09:30 - En route to a meeting, I’m informed that one of our big sites isn’t loading. This hasn’t happened in a long time, but I’m pretty sure I know what it is. Fire up SentryOne while skimming my email - yep, I missed an alert for a blocking query that I should have killed a while ago. Usually these things self-correct within 2 minutes but this is a big database and we aren’t so lucky. Kill that spid (it’s just a SELECT query) and everything clears up.

09:35 - Arrive at the weekly standup meeting fashionably late. Receive a flurry of questions via Slack from a developer about how to fix a problem with a small stored procedure he’s writing.

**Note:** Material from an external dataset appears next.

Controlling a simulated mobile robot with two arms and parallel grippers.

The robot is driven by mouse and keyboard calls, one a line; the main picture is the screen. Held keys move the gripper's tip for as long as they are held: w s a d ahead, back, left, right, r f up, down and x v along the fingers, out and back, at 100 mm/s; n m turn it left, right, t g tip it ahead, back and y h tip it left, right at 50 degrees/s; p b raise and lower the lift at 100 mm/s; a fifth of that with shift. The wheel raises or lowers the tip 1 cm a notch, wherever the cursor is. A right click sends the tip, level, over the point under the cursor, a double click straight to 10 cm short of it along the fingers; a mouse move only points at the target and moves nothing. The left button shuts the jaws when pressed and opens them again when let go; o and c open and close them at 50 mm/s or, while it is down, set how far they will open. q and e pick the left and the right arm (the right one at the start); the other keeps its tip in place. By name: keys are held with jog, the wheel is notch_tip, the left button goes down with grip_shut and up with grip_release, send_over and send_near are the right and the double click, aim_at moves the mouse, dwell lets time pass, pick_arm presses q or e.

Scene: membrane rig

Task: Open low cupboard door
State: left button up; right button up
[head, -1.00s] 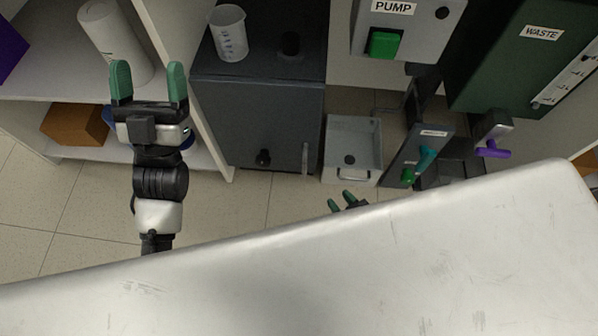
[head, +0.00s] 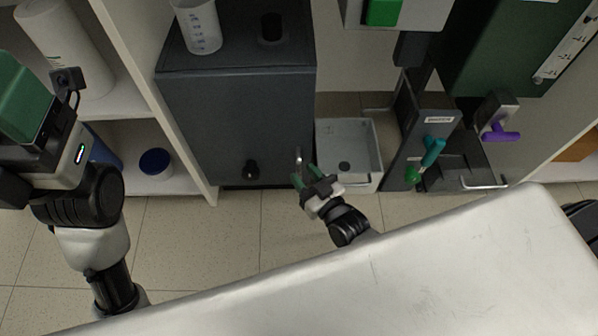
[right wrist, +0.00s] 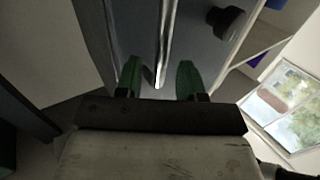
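The low cupboard (head: 235,120) is a dark grey box, and its front door looks shut. A black knob (head: 251,170) sits low on the door. A vertical metal handle (head: 299,160) is at its lower right edge; it also shows in the right wrist view (right wrist: 167,42). My right gripper (head: 305,177) is at the handle's lower end. In the right wrist view my right gripper (right wrist: 159,78) is open, with the bar's end between its green fingers and gaps on both sides. My left gripper (head: 22,95) is raised at the far left, empty; its opening is unclear.
A grey tray (head: 349,148) is right of the handle, beside a unit with a teal lever (head: 432,152). White shelving (head: 178,190) borders the left. A white surface (head: 330,285) fills the foreground. The floor before the cupboard is clear.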

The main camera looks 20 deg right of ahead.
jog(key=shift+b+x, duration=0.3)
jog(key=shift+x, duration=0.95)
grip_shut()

Try to sort it out, but can’t do much with just my phone while I’m trying to concentrate on the conversation in the room.

10:30 - Meeting’s over, return to my desk to review/debug the stored procedure. It’s pretty basic, just needs to insert a record into a tracking table and then return the ID (an IDENTITY) of the new record. I rewrote it to use the OUTPUT clause rather than INSERT and then call select SCOPE_IDENTITY() immediately after the INSERT, then while reviewing my changes with him we came to the conclusion that he can use an INSERT right from the application code and skip the stored procedure altogether.

11:10 - Come to the realization that the usage of this new table may present a hotspot for the application and with that database currently using the READ COMMITTED isolation level, we may see some slowdowns due to blocking. Note to self: switch this database to READ COMMITTED SNAPSHOT on the next maintenance window. Switch test environment over to this isolation level now so that it gets exercised before we go live. Also discover that a “scratch” database that only my colleague and I ever use is about 75% empty. We can reclaim double-digit gigabytes so yes, I shrank the database.

11:20 - Look for more lost space in the system and find some transaction logs that got blown out of proportion due to one-off operations. Clean that up and get a few more gigabytes back.

12:00 - Into my ticket queue! This is how we get most of our “tactical” work - data moves, updates spanning multiple databases, report requests, drop databases, etc.

12:30 - Resume the conversation with my developer and remind him that we aren’t going to use READ UNCOMMITTED for his new functionality.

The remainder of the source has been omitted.